YOUR OBJECTIVE
Write out exactly, with no other output, the lines below from the one that contains "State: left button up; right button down" through the end.

Start SOURCE DATA

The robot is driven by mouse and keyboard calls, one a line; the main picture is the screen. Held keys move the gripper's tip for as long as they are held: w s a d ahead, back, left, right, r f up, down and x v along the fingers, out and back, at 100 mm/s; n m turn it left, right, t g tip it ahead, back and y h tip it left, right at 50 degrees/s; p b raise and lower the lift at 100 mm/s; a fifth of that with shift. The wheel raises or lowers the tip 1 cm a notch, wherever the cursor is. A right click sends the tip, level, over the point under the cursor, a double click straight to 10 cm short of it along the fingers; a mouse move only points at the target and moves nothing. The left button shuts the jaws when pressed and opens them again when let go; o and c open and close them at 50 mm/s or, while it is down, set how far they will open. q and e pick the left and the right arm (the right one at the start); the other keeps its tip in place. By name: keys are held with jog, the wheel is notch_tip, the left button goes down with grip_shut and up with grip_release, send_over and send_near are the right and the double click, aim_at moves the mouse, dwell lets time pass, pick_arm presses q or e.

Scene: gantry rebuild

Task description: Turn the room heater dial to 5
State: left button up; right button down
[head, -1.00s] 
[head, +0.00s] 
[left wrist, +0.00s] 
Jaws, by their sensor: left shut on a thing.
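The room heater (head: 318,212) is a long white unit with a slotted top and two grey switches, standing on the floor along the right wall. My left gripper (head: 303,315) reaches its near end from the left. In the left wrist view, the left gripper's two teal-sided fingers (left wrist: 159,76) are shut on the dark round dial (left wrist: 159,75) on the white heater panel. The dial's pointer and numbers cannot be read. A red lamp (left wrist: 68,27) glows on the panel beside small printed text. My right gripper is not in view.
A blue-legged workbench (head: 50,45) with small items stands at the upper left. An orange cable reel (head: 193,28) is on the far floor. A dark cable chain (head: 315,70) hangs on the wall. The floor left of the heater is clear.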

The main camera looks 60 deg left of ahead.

End SOURCE DATA

RESPONSE TO THIS TASK
State: left button up; right button down
[head, -1.00s] 
[head, +0.00s] 
[left wrist, +0.00s] 
Jaws, by their sensor: left shut on a thing.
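The room heater (head: 318,212) is a long white unit with a slotted top and two grey switches, standing on the floor along the right wall. My left gripper (head: 303,315) reaches its near end from the left. In the left wrist view, the left gripper's two teal-sided fingers (left wrist: 159,76) are shut on the dark round dial (left wrist: 159,75) on the white heater panel. The dial's pointer and numbers cannot be read. A red lamp (left wrist: 68,27) glows on the panel beside small printed text. My right gripper is not in view.
A blue-legged workbench (head: 50,45) with small items stands at the upper left. An orange cable reel (head: 193,28) is on the far floor. A dark cable chain (head: 315,70) hangs on the wall. The floor left of the heater is clear.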

The main camera looks 60 deg left of ahead.

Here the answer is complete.